Girls against Girls: Why We Are Mean to Each Other and How We Can Change. By Bonnie Burton. Zest. 2011. pap. $12.99. ISBN 978-0-970173-6-0.
Gr 6-10—Fast-reading chapters outline the reasons behind mean-girl behaviors, describe different types of “relational aggression” (malicious gossiping, social shunning, verbal abuse, etc.), provide easy-to-implement strategies for coping, and offer empowering methods to break the cycle of meanness and bring about change. Written in a chatty and encouraging tone, the well-researched text addresses readers directly and presents a plethora of useful tips, important resources, and positive solutions.
Teen Cyberbullying Investigated: Where Do Your Rights End and Consequences Begin? By Tom Jacobs. Free Spirit. 2010. pap. $15.99. ISBN 978-1-57542-339-5.

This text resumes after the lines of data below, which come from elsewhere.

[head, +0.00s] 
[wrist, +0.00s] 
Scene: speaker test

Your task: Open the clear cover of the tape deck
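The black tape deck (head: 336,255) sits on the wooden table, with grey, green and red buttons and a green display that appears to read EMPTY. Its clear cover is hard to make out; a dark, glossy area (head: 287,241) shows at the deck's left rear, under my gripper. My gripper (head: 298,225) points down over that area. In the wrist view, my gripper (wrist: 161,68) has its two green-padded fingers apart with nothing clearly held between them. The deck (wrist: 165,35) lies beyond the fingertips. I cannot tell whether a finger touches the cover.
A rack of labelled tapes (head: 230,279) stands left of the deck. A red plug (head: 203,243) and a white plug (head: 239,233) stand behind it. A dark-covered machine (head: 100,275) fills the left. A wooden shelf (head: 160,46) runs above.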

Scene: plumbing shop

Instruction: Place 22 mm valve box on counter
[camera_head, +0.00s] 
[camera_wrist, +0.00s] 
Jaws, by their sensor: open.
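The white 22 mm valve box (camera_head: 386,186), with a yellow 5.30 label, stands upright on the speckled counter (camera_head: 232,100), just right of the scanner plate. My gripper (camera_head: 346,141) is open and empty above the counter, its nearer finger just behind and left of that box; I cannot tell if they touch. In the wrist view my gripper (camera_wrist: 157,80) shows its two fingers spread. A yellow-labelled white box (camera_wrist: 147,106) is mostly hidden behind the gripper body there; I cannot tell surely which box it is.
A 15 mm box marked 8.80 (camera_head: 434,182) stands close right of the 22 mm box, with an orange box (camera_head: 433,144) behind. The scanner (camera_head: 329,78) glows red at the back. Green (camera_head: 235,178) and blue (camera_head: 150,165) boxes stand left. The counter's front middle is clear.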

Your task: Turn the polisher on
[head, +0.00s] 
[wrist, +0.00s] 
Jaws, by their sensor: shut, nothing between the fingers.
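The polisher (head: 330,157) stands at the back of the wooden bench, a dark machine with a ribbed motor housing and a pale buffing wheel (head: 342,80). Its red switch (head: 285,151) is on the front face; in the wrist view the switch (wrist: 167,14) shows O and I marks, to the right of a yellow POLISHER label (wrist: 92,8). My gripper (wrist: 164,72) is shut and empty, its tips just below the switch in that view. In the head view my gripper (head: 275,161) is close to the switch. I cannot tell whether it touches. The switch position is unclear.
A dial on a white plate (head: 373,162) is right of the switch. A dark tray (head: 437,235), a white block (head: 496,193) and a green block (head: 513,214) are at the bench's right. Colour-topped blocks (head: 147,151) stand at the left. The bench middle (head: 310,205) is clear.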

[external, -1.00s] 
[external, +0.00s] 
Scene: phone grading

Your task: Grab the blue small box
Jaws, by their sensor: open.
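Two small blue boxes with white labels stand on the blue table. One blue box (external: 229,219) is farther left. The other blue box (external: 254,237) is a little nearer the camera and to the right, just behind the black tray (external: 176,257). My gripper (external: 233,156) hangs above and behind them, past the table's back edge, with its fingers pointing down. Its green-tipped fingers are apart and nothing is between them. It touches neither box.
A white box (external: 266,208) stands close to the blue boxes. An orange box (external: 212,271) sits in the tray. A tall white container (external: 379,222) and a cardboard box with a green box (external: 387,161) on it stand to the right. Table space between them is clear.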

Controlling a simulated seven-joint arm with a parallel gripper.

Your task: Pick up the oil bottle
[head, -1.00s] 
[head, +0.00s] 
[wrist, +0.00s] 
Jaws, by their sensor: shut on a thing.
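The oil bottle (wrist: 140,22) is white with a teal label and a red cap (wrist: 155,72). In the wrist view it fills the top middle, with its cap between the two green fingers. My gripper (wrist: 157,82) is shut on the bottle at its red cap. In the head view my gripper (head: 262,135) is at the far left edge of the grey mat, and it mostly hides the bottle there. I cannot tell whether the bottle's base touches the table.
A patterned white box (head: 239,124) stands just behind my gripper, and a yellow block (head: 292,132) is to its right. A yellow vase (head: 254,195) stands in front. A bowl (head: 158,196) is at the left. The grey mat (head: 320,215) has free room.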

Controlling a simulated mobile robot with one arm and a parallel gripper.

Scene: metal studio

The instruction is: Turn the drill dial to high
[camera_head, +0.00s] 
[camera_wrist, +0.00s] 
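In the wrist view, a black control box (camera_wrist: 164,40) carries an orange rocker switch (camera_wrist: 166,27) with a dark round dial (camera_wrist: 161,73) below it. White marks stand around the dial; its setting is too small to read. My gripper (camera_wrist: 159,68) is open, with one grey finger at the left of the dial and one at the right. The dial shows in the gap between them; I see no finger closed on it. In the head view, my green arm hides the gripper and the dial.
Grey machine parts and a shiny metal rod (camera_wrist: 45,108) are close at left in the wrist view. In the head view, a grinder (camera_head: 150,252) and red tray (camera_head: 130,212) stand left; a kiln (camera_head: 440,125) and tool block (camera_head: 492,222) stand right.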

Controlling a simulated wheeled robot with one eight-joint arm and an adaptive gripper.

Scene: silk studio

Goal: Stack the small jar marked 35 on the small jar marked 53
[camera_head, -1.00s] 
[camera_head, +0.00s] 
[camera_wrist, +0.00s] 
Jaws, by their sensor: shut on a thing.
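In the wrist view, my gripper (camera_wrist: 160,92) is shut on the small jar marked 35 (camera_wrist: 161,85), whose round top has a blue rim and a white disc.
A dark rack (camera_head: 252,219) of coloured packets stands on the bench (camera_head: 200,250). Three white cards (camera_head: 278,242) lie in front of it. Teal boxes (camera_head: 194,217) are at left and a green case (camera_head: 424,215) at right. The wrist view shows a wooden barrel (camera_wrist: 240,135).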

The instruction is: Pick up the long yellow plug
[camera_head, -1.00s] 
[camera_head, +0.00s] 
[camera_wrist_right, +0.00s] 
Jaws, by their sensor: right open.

Gr 7 Up—From creating a website containing personal attacks on school faculty, to posting fake profiles online, to using a cell phone to send nude photos, Judge Jacobs introduces landmark court cases involving tweens and teens engaged in cyberbullying. Accessibly written chapters present the facts, provide perspective on both victims and perpetrators, and prompt kids to think about how they would decide the case. Real-world experiences and consequences are clearly delineated, making readers aware of their rights and ascertaining why it’s never been more important “to think before you click.”
We Want You to Know: Kids Talk about Bullying. By Deborah Ellis. Coteau. 2010. Trade $21.95. ISBN 978-1-55050-417-0; pap. $14.95. ISBN 978-15-5050-4637.
Gr 5-9—Ellis presents interviews with young people between the ages of 9 and 19 who talk candidly about their experiences as victims, perpetrators, and bystanders. The straightforward first-person narratives tell it like it is, often shockingly, and the accounts are intimate, eye-opening, and surprisingly hope-filled. Black-and-white photos put faces to names, and “What Do You Think?” questions follow each piece. Additional quotes from kids around the world demonstrate the global nature of this issue. An excellent choice for group discussion.